As I’ve neared the completion of my master’s work (it’s actually done, I’m just revising a couple papers for publication, and will be giving a presentation this FRIDAY (not Thursday, as I accidentally typed last night) at Columbia University based on my thesis entitled, “LIteracy is Liberation: The Citizenship Education Program 1957-1965”, which is open to the public if anyone is interested – info here), I’ve been spending more time in various roles at the school in the Bronx I’ll be teaching at in the fall. I couldn’t possibly be more excited and content with the match that’s been made. In just two years, the school has built a real supportive community for both staff and students. In the past few weeks, I’ve sat in as a staff member presented a lesson plan to be critiqued by her grade level team as part of a weekly staff meeting, and been a part of a joint English/History 11th Grade planning meeting where two teachers with far more experience and success in the classroom than I’ve had eagerly listened to new ideas and decided to take their classes in a radical (and almost certainly more successful) direction. Both of these of these were 180 degrees away from previous school cultures I’ve encountered. I can’t wait for similar support for my teaching (which is 99% certain to be in a 10th Grade Global History classroom), and a similar chance to explore new ways of thinking about education. I’ve also had the chance to get to know some of the students, subbing one day, and spending today shadowing a 10th grade through his full day. They’re students I’m eager to work with.
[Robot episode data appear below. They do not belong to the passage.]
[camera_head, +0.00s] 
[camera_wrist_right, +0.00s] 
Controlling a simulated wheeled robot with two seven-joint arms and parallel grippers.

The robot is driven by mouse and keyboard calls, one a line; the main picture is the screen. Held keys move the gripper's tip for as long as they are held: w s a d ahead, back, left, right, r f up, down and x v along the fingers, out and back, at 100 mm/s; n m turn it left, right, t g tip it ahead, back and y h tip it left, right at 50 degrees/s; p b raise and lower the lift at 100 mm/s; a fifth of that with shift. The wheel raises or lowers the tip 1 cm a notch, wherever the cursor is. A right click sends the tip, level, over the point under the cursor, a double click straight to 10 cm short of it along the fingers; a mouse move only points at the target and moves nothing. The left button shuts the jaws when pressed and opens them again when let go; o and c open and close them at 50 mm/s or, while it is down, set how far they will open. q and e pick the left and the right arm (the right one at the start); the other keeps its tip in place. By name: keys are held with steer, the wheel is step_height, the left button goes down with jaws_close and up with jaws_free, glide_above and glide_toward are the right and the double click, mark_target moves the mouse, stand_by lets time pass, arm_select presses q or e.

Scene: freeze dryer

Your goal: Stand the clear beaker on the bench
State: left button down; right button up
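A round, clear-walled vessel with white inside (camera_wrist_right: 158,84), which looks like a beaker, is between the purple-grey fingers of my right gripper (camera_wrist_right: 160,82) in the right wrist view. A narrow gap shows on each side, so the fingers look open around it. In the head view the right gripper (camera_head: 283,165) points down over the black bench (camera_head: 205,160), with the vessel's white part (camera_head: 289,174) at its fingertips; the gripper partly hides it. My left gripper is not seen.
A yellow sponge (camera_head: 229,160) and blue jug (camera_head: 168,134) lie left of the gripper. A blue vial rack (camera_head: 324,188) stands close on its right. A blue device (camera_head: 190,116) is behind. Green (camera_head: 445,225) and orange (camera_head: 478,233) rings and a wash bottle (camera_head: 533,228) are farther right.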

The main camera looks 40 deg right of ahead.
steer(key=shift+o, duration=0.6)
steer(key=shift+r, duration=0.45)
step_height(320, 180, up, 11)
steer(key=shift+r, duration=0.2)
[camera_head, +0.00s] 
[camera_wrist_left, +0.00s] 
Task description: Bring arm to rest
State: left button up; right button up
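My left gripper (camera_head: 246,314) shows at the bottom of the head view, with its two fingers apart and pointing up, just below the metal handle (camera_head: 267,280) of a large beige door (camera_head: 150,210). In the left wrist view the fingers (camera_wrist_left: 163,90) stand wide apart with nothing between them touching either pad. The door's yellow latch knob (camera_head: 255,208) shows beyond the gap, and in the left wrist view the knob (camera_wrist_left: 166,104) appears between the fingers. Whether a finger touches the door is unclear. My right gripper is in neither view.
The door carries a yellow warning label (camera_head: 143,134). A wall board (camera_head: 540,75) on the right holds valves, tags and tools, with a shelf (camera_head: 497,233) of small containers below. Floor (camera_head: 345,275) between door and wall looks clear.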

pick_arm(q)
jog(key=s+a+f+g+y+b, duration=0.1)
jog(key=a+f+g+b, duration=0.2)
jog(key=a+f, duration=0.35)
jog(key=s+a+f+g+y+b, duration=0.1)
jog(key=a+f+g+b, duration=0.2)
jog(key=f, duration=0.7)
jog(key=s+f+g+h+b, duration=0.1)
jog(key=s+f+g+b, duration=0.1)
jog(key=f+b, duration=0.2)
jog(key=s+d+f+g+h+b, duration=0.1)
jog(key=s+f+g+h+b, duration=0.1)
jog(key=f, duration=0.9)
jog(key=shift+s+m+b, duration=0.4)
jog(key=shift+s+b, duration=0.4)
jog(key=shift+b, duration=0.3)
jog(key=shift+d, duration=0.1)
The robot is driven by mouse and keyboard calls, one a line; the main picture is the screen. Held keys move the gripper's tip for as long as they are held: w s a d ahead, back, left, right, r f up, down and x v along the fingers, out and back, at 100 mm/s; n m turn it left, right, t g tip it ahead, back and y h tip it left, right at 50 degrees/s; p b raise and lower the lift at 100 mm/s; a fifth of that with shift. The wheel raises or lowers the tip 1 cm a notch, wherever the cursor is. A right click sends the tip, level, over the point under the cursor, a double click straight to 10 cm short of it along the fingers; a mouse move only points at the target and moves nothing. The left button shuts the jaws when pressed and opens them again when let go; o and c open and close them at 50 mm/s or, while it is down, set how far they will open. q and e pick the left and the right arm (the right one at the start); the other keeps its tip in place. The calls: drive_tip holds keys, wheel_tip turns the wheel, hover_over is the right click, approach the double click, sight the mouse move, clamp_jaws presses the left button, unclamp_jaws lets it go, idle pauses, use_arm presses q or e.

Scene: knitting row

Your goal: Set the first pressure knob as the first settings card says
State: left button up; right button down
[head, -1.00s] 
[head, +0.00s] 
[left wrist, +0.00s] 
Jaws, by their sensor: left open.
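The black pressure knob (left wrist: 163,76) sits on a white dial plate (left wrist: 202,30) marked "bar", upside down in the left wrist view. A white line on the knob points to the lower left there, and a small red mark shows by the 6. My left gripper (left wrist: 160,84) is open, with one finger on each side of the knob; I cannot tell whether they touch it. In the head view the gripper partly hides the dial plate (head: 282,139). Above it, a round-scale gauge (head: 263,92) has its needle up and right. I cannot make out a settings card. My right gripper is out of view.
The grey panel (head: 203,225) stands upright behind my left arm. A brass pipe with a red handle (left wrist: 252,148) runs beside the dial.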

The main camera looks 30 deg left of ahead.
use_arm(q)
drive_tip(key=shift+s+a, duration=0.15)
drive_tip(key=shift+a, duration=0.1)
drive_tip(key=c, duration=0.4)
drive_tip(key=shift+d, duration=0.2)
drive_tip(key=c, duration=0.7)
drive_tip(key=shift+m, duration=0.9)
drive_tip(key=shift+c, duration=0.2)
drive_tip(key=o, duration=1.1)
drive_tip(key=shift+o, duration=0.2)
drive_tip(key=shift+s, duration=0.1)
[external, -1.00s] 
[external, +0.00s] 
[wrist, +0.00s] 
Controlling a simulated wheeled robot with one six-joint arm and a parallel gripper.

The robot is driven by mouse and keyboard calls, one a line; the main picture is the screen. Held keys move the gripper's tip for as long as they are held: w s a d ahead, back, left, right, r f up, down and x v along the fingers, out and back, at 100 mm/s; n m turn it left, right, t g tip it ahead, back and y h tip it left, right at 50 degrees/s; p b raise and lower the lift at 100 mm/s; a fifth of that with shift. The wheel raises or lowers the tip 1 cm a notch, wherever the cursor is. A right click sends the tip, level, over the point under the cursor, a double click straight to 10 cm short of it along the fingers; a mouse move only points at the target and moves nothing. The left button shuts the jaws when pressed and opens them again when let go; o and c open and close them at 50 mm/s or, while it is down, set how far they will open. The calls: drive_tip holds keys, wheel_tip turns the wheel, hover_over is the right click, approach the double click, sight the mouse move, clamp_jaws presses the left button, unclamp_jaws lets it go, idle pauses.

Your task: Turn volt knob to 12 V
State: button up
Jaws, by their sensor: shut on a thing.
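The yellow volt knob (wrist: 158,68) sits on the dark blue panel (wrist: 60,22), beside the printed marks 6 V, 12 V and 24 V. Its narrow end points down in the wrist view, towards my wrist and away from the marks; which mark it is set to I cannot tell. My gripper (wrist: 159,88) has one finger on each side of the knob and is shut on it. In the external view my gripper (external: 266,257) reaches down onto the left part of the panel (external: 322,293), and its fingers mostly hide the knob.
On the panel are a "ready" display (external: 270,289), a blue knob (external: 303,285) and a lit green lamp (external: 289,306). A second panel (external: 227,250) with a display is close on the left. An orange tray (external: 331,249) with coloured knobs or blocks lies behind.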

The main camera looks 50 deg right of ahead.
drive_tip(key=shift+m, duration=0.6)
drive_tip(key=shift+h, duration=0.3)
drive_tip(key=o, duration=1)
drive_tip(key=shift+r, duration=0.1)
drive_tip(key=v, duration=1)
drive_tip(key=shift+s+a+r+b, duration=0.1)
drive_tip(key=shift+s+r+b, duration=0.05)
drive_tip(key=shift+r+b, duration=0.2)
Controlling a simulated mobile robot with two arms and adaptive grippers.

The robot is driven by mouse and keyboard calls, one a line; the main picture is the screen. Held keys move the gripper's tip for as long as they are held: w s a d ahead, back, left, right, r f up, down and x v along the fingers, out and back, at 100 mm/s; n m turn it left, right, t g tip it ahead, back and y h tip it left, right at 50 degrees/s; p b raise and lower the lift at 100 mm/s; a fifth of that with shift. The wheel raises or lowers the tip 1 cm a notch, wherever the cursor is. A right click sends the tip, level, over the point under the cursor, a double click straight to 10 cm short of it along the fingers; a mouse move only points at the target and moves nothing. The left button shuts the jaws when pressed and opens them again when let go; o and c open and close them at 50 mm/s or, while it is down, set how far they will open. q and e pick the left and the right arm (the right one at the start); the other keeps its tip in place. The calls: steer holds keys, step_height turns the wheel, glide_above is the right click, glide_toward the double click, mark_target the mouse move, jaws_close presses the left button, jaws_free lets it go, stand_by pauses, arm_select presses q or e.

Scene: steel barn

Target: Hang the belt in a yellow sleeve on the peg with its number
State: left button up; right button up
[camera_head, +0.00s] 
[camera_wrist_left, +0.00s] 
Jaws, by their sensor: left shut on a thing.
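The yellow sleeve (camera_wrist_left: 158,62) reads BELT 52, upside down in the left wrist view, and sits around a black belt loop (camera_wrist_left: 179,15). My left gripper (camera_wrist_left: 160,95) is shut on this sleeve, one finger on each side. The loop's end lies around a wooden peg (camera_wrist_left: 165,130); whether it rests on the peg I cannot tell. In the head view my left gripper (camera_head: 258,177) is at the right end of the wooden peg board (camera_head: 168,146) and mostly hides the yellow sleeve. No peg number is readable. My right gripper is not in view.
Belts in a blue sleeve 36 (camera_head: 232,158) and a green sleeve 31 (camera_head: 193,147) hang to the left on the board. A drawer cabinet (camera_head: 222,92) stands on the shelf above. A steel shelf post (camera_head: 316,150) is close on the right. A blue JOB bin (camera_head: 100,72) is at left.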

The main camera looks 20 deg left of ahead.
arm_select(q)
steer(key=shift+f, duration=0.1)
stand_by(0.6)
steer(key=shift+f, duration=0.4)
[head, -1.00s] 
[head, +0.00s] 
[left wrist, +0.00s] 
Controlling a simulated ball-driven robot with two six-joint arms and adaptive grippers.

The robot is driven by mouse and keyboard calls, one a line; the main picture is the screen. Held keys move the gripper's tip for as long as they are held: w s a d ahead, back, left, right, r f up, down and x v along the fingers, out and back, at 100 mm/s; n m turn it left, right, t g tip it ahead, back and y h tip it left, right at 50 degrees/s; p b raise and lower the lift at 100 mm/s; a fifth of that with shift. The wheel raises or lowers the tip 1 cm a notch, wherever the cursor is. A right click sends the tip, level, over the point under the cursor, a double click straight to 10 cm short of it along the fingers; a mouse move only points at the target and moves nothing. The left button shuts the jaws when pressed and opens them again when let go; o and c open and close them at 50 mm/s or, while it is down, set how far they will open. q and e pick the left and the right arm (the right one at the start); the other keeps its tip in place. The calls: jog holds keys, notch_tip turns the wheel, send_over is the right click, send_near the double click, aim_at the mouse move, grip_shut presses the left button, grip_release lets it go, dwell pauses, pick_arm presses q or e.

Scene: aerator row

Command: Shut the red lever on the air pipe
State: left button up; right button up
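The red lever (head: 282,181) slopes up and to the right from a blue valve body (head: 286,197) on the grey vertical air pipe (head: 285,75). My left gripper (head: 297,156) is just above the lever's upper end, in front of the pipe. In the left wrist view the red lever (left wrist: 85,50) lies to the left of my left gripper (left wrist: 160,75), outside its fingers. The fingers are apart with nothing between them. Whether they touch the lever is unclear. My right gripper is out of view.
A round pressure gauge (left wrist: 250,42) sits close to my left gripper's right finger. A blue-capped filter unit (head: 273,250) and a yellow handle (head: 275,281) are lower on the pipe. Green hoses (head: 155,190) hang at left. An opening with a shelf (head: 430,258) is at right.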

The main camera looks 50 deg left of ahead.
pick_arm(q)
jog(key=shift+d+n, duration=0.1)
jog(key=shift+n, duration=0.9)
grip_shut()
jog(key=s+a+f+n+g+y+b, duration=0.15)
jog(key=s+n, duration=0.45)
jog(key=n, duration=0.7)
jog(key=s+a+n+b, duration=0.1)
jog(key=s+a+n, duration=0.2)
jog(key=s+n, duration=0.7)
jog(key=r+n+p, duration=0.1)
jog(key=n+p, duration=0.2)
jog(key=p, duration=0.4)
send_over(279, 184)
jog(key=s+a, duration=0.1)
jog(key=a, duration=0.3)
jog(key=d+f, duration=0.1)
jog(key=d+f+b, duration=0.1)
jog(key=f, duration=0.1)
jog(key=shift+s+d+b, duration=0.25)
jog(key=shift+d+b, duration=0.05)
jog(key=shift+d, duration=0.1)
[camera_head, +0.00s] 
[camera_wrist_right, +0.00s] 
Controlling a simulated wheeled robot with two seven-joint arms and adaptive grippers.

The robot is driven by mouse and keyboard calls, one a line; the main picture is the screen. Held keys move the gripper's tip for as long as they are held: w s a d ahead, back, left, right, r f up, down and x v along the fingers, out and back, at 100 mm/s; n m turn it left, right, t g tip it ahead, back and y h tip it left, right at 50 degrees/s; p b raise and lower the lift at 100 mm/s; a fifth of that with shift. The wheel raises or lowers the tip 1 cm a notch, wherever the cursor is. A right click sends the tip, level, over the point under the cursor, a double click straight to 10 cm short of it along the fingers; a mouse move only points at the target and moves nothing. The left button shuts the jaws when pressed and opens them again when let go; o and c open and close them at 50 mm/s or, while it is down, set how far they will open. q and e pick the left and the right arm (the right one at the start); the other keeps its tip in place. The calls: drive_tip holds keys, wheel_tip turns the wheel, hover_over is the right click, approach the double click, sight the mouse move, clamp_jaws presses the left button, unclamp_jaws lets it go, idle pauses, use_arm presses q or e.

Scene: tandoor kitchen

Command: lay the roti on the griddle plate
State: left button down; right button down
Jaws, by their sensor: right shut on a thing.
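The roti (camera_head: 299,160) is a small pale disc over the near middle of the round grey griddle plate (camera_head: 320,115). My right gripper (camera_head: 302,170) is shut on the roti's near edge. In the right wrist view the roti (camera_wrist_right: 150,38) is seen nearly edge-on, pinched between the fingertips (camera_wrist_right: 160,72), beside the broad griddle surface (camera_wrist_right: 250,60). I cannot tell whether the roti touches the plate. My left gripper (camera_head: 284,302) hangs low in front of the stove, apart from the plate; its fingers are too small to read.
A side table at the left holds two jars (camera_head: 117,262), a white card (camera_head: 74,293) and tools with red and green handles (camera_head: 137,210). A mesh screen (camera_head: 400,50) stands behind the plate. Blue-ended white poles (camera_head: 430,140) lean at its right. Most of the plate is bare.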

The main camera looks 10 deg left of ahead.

However, one of my experiences today was a very strong reminded of just what challenges lie ahead (and what needs to be in the back of all minds when people talk about urban school reform). This afternoon at an all school gathering, students viewed a documentary against gun violence made by a 21 year old from Bed-Stuy in Brooklyn who witnessed his best friend shot and killed when they were 19. After the film, the documentarian asked the students two questions: How many of you know someone who has been killed by a gun? How many of you know someone who owns a gun?
Over half the students knew someone who had been killed. Almost all the students knew someone who owned a gun.
This is my students’ reality – one that I have never known, and probably will never be able to fully understand.